> WHAT THE TASK ASKS:
Search the data for the string "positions" and gather each line it is in.

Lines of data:
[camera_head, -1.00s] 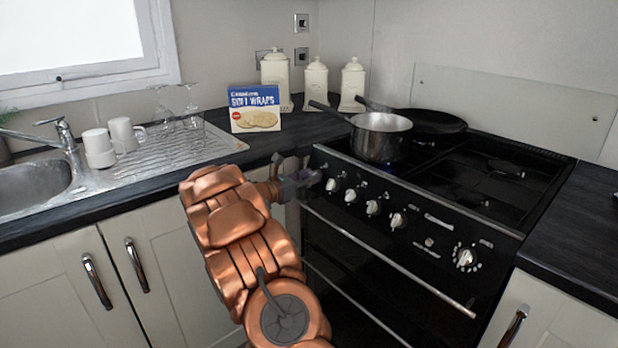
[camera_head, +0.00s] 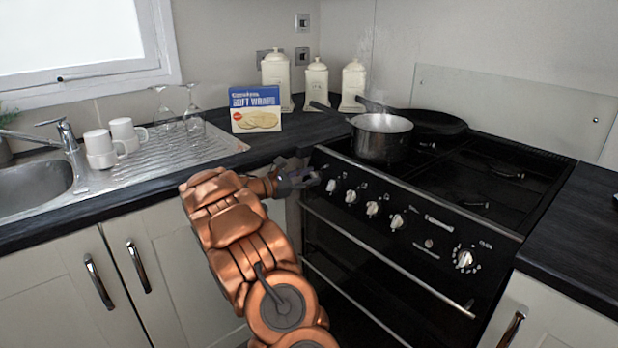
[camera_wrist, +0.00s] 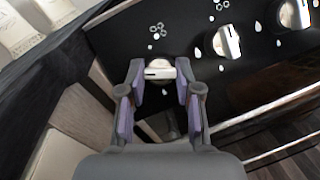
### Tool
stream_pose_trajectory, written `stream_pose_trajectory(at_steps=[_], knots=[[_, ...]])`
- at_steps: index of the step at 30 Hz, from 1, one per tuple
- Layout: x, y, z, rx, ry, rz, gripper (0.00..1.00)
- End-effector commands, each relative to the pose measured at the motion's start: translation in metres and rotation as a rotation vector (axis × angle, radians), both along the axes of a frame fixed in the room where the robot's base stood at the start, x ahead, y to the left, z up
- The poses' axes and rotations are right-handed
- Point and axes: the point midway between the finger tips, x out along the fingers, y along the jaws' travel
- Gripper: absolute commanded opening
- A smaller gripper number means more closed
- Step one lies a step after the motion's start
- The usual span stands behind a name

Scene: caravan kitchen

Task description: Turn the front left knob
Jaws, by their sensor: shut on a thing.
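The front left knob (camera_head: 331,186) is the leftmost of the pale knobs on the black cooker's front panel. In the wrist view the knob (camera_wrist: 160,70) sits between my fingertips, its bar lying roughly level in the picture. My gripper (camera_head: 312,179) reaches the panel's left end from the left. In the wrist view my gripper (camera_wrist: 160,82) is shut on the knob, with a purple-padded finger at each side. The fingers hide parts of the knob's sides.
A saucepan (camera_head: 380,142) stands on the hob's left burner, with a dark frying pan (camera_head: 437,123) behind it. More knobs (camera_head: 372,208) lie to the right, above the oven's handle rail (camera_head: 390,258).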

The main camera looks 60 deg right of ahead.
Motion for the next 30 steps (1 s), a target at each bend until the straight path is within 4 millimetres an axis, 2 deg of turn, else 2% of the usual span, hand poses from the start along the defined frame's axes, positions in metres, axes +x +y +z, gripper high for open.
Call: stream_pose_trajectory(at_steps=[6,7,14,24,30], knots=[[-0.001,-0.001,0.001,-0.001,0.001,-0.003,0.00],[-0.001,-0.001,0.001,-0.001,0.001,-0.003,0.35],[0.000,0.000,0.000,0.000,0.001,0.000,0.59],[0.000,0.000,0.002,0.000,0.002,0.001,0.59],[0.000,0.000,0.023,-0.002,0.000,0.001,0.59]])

...

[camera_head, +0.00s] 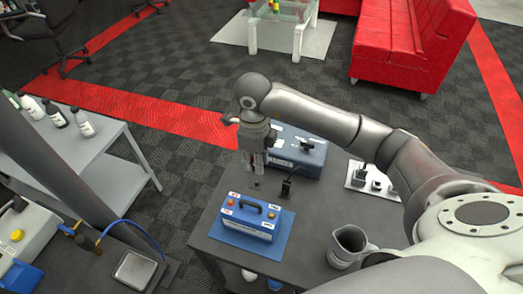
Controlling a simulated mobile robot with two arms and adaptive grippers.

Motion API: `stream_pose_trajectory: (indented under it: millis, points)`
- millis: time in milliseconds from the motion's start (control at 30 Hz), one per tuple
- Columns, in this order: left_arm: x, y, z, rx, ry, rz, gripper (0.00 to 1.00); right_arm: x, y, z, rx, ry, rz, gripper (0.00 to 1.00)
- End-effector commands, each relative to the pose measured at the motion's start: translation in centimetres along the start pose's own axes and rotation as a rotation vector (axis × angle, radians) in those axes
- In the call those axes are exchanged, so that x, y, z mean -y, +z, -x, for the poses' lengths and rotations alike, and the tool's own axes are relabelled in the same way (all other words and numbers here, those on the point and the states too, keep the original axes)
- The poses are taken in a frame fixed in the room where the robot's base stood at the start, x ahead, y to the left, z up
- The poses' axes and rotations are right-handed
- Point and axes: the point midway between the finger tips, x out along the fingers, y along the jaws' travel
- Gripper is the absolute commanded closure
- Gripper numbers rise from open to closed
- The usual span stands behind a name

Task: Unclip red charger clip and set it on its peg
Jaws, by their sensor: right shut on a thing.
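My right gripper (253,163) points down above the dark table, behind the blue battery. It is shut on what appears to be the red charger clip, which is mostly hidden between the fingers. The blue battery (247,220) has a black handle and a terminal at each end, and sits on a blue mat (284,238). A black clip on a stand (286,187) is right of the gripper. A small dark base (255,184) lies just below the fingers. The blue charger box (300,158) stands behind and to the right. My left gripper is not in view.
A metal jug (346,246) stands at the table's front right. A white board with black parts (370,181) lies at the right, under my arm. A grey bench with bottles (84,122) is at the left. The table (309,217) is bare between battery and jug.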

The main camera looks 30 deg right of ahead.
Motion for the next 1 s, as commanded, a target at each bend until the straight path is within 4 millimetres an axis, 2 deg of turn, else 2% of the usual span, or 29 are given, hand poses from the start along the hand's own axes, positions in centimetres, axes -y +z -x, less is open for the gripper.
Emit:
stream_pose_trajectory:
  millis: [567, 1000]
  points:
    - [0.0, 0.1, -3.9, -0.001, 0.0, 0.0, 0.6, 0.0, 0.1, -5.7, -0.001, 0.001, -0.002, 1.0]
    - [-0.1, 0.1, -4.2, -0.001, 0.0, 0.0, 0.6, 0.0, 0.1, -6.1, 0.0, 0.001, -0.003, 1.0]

> PROBLEM SOLUTION:
Motion for the next 30 steps (1 s), a target at each bend until the straight path is within 4 millimetres an axis, 2 deg of turn, else 2% of the usual span, hand poses from the start along the defined frame's axes, positions in metres, axes +x +y +z, gripper high for open.
Motion for the next 1 s, as commanded, a target at each bend until the straight path is within 4 millimetres an axis, 2 deg of turn, else 2% of the usual span, or 29 are given, hand poses from the start along the hand's own axes, positions in centimetres, axes -y +z -x, less is open for the gripper.

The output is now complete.